When the decline of the dollar threatened to become disruptive, in early 1987, the G7 shifted from Plaza correction to Louvre stabilization to avoid the risk of a "hard landing." Some observers of that arrangement, especially in Japan, have blamed the subsequent asset bubble in that country on the Louvre accord. In fact, the currency "reference ranges" adopted at the Louvre were retained for only a few months and could hardly be blamed (or credited) for anything that occurred over the next few years. (Japan's bubble developed in 1988-89 and burst in 1990-91.) Indeed, a continuation of the Louvre compact might well have prevented the Japanese bubble: an effective agreement to avoid renewed dollar appreciation and yen decline, as occurred in the late 1980s, would have pushed Japan to stimulate domestic demand through fiscal rather than monetary policy and thus obviated the direct cause of its subsequent travail.
It is thus clear that policy coordination among the major countries can be achieved and can deliver positive results.
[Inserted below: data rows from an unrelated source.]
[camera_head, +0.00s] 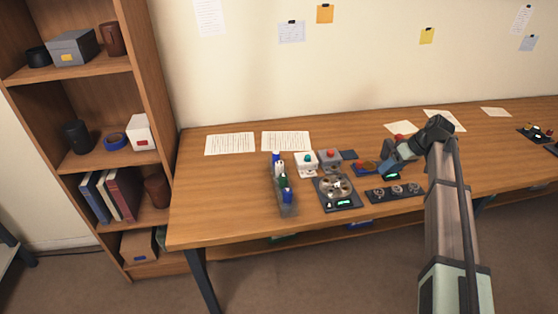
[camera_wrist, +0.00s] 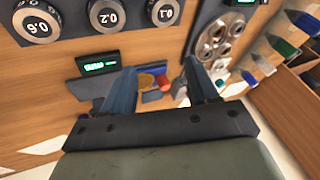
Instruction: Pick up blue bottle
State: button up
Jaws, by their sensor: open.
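A clear rack (camera_head: 283,209) on the left part of the table holds a row of small bottles. A blue bottle (camera_head: 287,195) stands at its front end and another blue one (camera_head: 276,157) at its back end, with green and white bottles between. In the wrist view the row is at the right, with one blue bottle at the top (camera_wrist: 302,22) and another lower down (camera_wrist: 248,78). My gripper (camera_head: 388,168) is well to the right of the rack, above a small device. Its two fingers (camera_wrist: 162,85) are apart with nothing held between them.
Between my gripper and the rack stand a reel device (camera_head: 337,189), a white box with a green button (camera_head: 306,164) and a grey box with a red button (camera_head: 329,158). A dial panel (camera_head: 394,192) lies near the front. Paper sheets (camera_head: 230,143) lie at the back left.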

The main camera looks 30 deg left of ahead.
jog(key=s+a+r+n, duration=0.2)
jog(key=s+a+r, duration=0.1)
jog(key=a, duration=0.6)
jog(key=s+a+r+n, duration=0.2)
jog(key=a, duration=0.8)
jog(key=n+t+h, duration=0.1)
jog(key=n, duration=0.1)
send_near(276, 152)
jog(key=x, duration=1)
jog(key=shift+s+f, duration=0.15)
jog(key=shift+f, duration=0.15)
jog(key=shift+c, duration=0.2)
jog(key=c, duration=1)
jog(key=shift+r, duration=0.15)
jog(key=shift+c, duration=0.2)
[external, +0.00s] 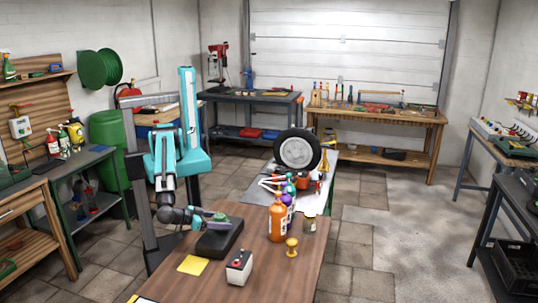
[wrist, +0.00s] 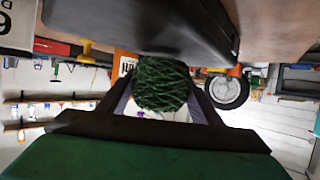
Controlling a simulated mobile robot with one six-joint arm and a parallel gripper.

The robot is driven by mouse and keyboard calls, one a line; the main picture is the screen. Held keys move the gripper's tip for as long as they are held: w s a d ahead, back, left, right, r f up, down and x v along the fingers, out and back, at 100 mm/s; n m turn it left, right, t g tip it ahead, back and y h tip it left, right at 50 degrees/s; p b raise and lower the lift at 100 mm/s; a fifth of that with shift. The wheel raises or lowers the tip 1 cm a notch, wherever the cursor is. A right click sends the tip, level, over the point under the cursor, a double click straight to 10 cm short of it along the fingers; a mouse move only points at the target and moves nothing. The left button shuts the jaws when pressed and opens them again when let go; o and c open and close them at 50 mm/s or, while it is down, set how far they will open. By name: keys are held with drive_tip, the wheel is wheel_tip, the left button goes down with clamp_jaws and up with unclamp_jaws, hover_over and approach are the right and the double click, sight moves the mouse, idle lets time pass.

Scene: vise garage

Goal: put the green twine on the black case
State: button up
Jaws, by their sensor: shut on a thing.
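The green twine (wrist: 162,85) is a dark green ball between the two fingers of my gripper (wrist: 160,95) in the wrist view. My gripper is shut on it. In the external view the twine (external: 220,217) shows as a small green patch at the end of my gripper (external: 213,221), over the black case (external: 222,242). The case lies on the brown table. In the wrist view, which is upside down, the case (wrist: 140,25) fills the top, very close to the twine. I cannot tell whether they touch.
The wooden table (external: 205,285) also holds a yellow pad (external: 192,265), a white battery-like box (external: 239,267), a yellow knob-shaped thing (external: 292,247), an orange bottle (external: 277,222) and a jar (external: 309,226). A wheel (external: 297,151) stands farther back. The table front is partly clear.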

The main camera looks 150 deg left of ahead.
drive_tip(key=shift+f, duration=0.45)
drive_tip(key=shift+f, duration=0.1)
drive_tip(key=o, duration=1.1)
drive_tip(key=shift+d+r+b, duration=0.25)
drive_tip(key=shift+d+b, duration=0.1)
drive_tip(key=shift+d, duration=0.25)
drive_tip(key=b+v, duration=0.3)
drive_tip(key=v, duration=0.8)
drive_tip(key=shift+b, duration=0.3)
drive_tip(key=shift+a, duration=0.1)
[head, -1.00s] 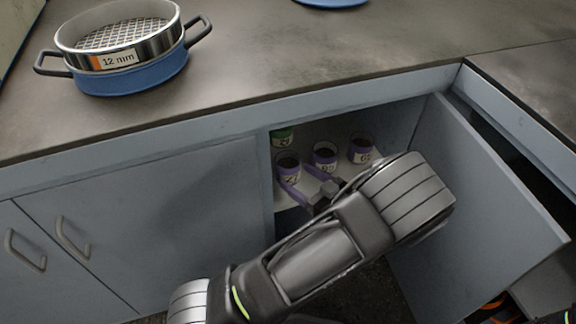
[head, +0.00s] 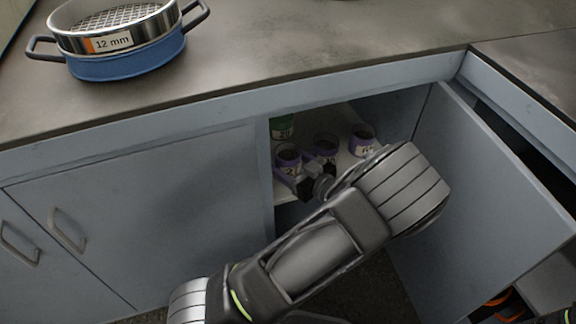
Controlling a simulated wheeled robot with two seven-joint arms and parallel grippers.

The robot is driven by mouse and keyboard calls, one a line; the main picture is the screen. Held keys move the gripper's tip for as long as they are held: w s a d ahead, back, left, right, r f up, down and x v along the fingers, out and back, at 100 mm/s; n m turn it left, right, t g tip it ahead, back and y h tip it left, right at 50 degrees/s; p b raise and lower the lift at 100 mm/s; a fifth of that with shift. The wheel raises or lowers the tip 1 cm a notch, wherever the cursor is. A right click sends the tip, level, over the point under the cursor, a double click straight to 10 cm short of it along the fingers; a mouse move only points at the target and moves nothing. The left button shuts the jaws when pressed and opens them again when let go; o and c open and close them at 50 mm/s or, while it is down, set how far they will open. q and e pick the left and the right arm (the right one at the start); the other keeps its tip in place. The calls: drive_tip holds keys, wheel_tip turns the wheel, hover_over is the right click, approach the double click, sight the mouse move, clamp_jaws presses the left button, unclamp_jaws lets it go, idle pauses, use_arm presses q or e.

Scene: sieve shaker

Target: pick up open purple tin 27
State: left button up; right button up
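Open purple tin 27 (head: 288,158) stands at the left of the front of the cabinet shelf, its dark open top up and its label partly covered. My left gripper (head: 294,172) is right at this tin, with its fingers at the tin's near side and right side. The hand hides the lower part of the tin, and I cannot tell whether the fingers touch it. My right gripper is not in view.
A second purple tin (head: 325,145) stands close right of tin 27, a third purple tin (head: 362,140) farther right. A green tin (head: 282,127) is behind. The open cabinet door (head: 490,200) bounds the right side; the countertop (head: 290,60) overhangs above. A 12 mm sieve (head: 115,40) sits on top.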

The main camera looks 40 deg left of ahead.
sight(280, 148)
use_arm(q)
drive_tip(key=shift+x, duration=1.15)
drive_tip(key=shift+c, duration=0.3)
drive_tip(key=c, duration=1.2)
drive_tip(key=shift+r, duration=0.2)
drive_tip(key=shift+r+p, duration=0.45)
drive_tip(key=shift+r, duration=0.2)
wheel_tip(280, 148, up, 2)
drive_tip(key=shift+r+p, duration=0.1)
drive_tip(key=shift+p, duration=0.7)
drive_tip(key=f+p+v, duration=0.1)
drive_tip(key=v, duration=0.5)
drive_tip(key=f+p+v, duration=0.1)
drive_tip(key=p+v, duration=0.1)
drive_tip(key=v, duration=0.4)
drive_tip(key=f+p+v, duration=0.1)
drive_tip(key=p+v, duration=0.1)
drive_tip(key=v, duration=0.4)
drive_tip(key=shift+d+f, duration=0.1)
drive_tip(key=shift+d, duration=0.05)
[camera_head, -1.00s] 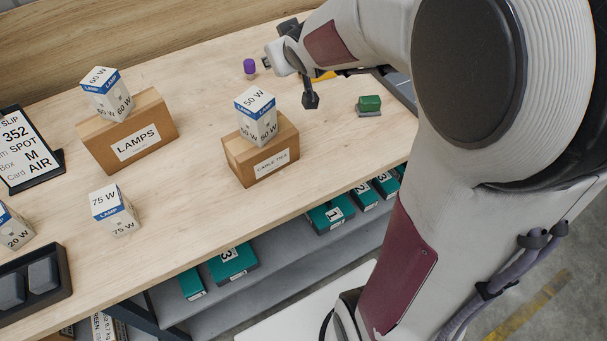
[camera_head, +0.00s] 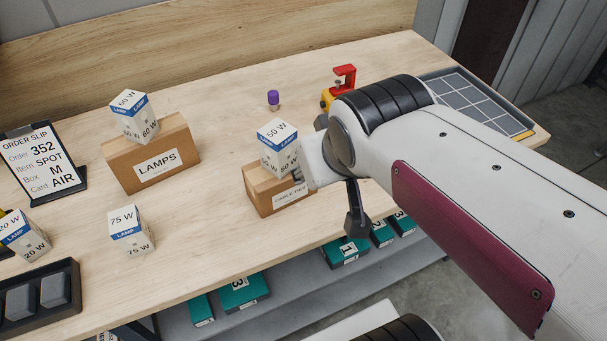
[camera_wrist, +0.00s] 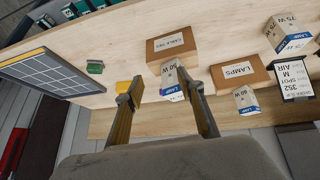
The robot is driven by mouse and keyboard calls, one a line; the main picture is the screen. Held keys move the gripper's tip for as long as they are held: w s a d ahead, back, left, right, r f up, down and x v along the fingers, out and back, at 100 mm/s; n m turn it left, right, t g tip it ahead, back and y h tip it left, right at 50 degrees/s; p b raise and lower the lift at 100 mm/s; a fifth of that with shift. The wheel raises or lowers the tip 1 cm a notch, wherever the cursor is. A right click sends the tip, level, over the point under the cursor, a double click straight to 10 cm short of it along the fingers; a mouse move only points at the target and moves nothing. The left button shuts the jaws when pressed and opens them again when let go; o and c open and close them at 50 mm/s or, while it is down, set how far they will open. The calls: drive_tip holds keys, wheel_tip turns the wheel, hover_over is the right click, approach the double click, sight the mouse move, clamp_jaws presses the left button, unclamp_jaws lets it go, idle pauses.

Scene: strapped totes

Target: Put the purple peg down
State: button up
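The purple peg (camera_head: 273,98) stands upright near the back of the wooden table in the head view, with a purple top and a small greyish lower part. It is apart from my gripper. In the head view a dark part of my gripper (camera_head: 355,213) hangs in front of the cable ties box, and my arm hides much of the rest.
The cable ties box (camera_head: 278,198) carries a 50 W lamp box (camera_head: 279,146). The lamps box (camera_head: 150,156) carries a 60 W lamp box. A green block (camera_wrist: 95,67) sits near the tray.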

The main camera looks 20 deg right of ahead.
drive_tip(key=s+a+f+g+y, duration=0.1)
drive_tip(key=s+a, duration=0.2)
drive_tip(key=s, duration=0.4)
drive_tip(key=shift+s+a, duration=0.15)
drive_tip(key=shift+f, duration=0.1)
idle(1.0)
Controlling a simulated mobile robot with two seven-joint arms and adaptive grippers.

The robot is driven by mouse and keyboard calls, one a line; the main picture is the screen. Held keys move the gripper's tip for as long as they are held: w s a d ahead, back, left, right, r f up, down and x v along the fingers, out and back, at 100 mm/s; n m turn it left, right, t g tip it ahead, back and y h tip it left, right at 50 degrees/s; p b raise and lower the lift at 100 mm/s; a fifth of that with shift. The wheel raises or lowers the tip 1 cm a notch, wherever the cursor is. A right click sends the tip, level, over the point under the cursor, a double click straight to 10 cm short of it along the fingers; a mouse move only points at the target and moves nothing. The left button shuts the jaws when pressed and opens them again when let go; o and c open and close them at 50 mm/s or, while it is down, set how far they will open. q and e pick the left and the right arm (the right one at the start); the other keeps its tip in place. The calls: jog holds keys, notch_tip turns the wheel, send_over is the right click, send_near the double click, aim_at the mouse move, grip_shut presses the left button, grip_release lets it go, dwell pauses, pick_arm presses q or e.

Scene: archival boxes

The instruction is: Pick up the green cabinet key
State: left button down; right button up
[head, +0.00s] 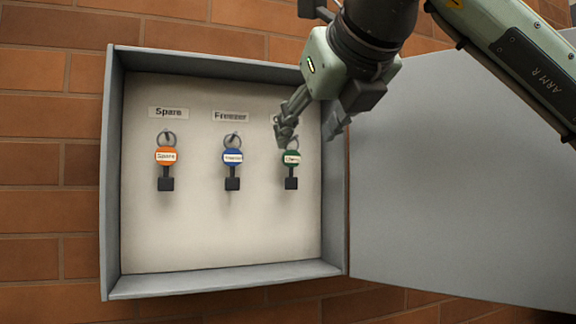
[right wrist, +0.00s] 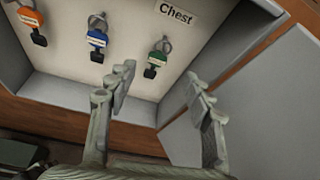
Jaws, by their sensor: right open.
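The green cabinet key (head: 291,159) hangs on a hook at the right of the open wall cabinet, its dark end pointing down. Its ring and label plate are partly hidden by my gripper in the head view. In the right wrist view the green key (right wrist: 157,57) hangs below a label reading "Chest" (right wrist: 176,11). My right gripper (head: 311,135) is open and empty, just above and to the right of the key in the head view. In the wrist view its fingers (right wrist: 160,85) are spread, with the key beyond them. My left gripper is not in view.
An orange key (head: 166,157) and a blue key (head: 233,157) hang to the left under "Spare" and "Freezer" labels. The grey cabinet frame (head: 334,220) has a raised right wall close to my gripper. The cabinet door (head: 450,220) stands open at the right. Brick wall surrounds it.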

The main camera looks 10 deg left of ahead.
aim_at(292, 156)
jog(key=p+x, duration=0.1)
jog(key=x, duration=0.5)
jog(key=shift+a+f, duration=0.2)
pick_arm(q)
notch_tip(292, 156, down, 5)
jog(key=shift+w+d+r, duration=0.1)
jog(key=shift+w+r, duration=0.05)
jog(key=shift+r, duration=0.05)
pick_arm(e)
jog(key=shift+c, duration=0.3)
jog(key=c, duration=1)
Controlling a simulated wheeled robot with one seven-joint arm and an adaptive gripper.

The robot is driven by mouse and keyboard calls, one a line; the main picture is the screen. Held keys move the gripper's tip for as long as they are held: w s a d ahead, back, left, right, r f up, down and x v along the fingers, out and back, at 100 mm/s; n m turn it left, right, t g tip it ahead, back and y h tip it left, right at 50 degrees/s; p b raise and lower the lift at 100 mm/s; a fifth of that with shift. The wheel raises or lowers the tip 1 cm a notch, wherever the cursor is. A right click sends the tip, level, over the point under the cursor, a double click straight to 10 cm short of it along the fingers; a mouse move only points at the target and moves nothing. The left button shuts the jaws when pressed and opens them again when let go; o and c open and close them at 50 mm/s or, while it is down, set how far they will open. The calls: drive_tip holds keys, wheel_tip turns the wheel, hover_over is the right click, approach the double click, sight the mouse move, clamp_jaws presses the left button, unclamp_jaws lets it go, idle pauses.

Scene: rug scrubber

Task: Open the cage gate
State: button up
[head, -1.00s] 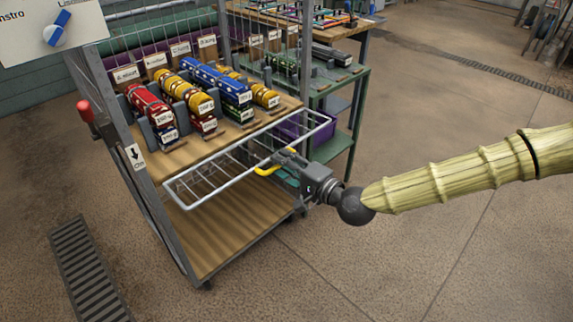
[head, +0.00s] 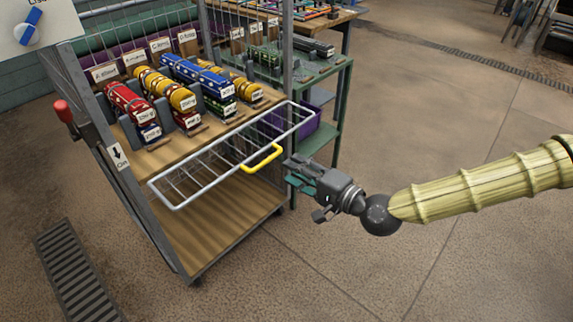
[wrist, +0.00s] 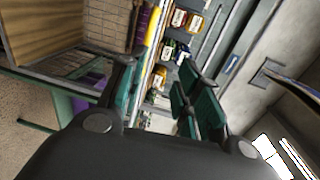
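The cage gate (head: 178,206) is a light grey wire frame on the front of the trolley. It is swung down and outward, leaning out from the shelf's front edge, so the shelf front above it is uncovered. Its yellow handle (head: 262,159) is on the outer rail, right of its middle. My gripper (head: 302,186) is just right of the handle, apart from it, with fingers spread and nothing between them. The wrist view shows the teal finger pads (wrist: 160,95) well apart, with a yellow bar (wrist: 153,25) beyond them.
Red, yellow, blue and green cylinders (head: 190,72) lie in labelled rows on the upper shelf. A red-knobbed lever (head: 63,112) is on the left post. The lower wooden shelf (head: 215,225) is bare. A green shelf unit (head: 335,100) stands behind right. Open floor lies right.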

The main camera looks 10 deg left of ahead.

The strategy now should be to devise a package which the individual leaders could use, as they did in 1978 and again in 1985-87, to overcome domestic resistance to reforms they have already proposed. Prime Minister Koizumi could use such a program to win comprehensive reform of the Japanese banking system. Chancellor Schröder could use the package to galvanize support, both from his own party and the opposition-controlled Bundesrat, for his efforts to modernize the German welfare system and labor practices. Similar gains could be achieved in each of the G7 countries. The results would include a stronger world economy, a more balanced recovery, and a significant restoration of political and security harmony between the United States and several of its traditional allies. With leadership from the United States, the G7 should devise and implement such a package in the coming months.